● **What the task asks**
Output exactly, and only, the lines from the line containing "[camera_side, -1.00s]" through the line containing "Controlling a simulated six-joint", both included.

[start of Materials provided]

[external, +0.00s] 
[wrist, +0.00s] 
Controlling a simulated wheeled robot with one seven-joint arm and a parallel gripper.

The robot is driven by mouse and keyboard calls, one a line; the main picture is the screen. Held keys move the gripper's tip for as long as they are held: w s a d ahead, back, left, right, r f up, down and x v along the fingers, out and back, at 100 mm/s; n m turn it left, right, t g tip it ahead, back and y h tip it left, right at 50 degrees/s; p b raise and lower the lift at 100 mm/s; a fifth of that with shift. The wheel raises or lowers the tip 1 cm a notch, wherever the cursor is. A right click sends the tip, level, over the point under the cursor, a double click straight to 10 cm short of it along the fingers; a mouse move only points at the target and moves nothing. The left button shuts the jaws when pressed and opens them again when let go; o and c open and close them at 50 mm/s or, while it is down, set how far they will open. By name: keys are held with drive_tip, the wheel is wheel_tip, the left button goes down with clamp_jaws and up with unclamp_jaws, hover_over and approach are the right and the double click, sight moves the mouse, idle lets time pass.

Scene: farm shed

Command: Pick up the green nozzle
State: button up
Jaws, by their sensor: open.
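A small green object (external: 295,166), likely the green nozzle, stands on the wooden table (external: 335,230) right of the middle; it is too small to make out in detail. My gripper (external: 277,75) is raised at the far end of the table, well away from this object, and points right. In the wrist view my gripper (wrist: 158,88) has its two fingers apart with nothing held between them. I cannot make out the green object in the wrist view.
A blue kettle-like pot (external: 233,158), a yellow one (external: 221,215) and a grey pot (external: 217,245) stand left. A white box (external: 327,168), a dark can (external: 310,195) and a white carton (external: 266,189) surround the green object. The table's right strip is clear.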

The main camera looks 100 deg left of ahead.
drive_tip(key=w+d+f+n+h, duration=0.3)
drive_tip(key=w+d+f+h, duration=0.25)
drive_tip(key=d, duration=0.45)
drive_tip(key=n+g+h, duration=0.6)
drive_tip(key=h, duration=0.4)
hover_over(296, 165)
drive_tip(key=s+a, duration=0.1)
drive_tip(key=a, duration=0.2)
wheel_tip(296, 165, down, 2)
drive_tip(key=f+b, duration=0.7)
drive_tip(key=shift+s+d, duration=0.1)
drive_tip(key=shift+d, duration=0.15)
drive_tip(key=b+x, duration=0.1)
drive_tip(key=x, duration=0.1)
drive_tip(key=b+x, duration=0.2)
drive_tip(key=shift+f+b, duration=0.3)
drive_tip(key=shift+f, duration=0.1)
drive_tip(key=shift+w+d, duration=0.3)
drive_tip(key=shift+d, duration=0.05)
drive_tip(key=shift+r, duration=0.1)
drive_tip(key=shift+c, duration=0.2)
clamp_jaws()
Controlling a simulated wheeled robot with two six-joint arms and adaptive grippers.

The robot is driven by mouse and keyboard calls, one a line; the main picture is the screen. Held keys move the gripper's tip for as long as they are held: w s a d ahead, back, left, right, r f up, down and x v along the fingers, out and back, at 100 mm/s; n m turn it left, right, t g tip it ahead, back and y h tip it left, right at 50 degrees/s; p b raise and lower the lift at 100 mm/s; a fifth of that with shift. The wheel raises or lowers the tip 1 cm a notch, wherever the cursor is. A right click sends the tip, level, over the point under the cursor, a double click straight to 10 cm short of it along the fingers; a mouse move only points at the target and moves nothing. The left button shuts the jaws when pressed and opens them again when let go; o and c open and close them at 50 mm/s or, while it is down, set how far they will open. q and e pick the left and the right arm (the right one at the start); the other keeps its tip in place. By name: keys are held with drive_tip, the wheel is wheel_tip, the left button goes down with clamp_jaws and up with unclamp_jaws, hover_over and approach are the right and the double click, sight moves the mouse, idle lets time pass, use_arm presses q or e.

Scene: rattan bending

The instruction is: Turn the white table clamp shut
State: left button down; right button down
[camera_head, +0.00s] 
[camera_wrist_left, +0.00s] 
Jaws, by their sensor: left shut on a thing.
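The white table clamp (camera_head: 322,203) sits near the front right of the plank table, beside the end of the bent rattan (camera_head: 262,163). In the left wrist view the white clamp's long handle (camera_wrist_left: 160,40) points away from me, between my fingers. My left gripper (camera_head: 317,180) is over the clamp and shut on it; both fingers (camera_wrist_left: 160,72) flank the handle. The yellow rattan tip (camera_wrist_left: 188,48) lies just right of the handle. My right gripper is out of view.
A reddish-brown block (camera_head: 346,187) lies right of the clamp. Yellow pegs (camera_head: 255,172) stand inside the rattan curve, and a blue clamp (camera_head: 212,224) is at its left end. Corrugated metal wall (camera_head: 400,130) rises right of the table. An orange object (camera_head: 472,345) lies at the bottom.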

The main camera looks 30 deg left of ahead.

[end of Materials provided]
[start of Materials provided]

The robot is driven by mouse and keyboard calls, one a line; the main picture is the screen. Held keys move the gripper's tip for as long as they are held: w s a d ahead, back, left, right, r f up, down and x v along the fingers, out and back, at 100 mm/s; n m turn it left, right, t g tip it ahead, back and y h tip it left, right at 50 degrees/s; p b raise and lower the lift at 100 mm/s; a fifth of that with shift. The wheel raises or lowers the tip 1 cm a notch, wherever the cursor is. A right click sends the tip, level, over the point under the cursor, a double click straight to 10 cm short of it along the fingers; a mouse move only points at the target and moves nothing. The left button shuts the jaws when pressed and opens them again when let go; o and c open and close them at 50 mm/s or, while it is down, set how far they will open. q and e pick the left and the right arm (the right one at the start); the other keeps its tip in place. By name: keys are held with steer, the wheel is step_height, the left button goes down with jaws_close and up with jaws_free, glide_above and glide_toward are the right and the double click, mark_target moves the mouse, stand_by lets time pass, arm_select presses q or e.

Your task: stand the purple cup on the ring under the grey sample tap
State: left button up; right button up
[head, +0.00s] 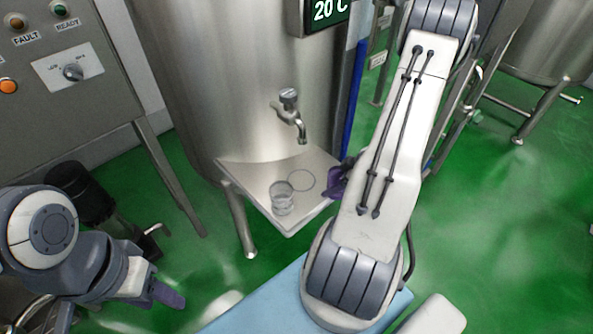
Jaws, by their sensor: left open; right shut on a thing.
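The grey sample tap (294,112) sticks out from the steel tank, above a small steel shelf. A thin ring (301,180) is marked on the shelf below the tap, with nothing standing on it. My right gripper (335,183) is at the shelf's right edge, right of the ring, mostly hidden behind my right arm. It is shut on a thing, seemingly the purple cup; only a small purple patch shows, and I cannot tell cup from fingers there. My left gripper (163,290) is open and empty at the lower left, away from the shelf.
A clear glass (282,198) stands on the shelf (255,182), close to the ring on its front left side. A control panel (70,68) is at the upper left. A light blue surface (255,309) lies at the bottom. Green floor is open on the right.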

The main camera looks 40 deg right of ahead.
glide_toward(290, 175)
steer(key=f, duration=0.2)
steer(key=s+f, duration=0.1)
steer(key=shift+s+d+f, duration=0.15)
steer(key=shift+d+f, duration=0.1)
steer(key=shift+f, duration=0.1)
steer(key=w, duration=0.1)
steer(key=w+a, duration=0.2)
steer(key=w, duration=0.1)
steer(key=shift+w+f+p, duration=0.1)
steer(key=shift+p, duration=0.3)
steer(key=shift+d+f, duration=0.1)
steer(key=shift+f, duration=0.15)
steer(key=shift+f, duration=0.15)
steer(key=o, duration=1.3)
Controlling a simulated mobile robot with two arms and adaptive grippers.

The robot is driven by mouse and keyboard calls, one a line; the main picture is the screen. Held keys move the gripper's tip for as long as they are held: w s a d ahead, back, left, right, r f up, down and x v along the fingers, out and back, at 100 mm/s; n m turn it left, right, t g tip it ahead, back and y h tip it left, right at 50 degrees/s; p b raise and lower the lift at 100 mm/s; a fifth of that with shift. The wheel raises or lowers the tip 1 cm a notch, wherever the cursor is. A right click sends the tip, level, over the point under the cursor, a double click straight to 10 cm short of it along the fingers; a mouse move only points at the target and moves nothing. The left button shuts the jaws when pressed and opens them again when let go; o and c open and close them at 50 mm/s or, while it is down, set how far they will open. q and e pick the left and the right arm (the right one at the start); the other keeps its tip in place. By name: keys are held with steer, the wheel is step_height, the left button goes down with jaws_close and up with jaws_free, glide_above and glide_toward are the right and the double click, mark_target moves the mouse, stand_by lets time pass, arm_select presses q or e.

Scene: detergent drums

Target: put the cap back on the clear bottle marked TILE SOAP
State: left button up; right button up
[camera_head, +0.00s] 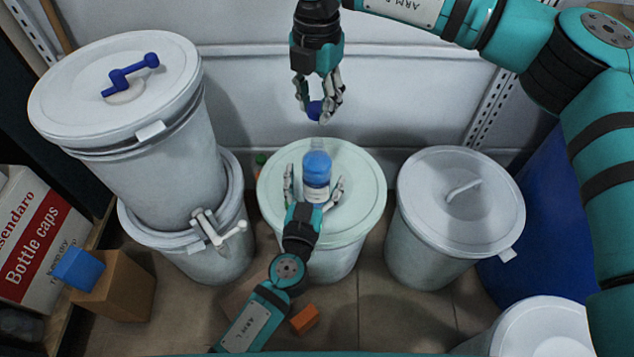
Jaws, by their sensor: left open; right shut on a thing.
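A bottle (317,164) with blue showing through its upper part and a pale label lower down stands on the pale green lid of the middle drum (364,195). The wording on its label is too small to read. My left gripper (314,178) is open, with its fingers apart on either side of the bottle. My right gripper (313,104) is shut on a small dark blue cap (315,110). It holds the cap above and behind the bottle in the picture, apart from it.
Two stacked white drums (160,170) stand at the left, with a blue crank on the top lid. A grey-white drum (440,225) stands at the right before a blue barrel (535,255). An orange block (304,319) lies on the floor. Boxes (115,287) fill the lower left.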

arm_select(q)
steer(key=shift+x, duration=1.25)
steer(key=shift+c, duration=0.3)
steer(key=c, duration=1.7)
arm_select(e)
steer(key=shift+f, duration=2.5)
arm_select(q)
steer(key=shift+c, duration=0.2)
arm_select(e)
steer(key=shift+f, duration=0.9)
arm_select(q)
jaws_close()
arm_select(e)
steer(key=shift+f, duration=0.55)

[end of Materials provided]
[start of Materials provided]

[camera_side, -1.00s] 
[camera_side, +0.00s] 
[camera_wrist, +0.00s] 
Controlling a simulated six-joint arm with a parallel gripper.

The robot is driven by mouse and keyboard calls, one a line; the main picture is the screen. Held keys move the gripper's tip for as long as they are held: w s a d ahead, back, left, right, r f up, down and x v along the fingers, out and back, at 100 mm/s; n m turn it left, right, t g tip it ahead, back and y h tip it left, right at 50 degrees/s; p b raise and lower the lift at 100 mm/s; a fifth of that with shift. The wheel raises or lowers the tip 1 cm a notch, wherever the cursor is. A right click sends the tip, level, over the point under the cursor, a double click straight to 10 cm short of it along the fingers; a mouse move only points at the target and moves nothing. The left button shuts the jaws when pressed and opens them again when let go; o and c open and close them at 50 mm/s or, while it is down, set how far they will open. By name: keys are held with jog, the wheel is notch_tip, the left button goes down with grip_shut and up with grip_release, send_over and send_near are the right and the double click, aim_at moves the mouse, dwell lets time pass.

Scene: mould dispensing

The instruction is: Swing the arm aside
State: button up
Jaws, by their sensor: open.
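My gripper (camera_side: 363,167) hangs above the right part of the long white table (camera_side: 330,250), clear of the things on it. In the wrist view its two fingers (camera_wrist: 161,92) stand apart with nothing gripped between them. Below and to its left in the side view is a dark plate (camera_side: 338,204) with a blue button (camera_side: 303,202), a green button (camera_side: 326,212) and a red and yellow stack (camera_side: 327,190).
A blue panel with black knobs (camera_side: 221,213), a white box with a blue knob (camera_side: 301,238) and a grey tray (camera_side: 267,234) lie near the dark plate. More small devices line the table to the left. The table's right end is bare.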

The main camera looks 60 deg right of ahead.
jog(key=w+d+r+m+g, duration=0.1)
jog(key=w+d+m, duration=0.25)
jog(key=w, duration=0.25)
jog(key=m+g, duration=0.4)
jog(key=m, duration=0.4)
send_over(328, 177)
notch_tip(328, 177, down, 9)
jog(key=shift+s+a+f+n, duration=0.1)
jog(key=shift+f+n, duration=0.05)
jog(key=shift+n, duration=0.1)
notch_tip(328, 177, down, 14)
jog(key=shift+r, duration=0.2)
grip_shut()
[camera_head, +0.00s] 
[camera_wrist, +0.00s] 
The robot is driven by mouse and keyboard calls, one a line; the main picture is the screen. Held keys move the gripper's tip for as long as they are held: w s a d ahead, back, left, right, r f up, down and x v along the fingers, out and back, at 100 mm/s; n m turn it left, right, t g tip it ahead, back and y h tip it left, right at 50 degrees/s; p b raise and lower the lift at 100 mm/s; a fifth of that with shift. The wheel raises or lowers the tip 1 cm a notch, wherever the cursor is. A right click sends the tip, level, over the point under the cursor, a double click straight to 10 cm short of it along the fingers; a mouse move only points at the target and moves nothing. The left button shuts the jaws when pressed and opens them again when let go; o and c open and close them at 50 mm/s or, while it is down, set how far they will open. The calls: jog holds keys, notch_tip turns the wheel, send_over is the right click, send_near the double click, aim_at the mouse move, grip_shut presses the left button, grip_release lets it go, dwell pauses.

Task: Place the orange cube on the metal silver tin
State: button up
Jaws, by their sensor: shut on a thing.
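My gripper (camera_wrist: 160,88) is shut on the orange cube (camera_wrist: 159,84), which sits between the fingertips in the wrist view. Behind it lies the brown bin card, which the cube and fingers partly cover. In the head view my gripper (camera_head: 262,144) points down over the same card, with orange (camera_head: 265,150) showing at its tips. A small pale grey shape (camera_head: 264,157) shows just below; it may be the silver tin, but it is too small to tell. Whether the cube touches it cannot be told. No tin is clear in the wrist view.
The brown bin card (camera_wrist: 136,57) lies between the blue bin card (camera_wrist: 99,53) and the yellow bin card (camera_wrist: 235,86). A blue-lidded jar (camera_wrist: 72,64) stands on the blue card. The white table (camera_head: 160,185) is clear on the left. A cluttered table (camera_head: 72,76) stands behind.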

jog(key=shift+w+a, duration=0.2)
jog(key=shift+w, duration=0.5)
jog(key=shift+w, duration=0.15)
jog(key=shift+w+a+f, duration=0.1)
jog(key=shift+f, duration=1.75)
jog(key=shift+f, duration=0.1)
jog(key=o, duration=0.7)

[end of Materials provided]

● **The answer**
[camera_side, -1.00s] 
[camera_side, +0.00s] 
[camera_wrist, +0.00s] 
Controlling a simulated six-joint arm with a parallel gripper.

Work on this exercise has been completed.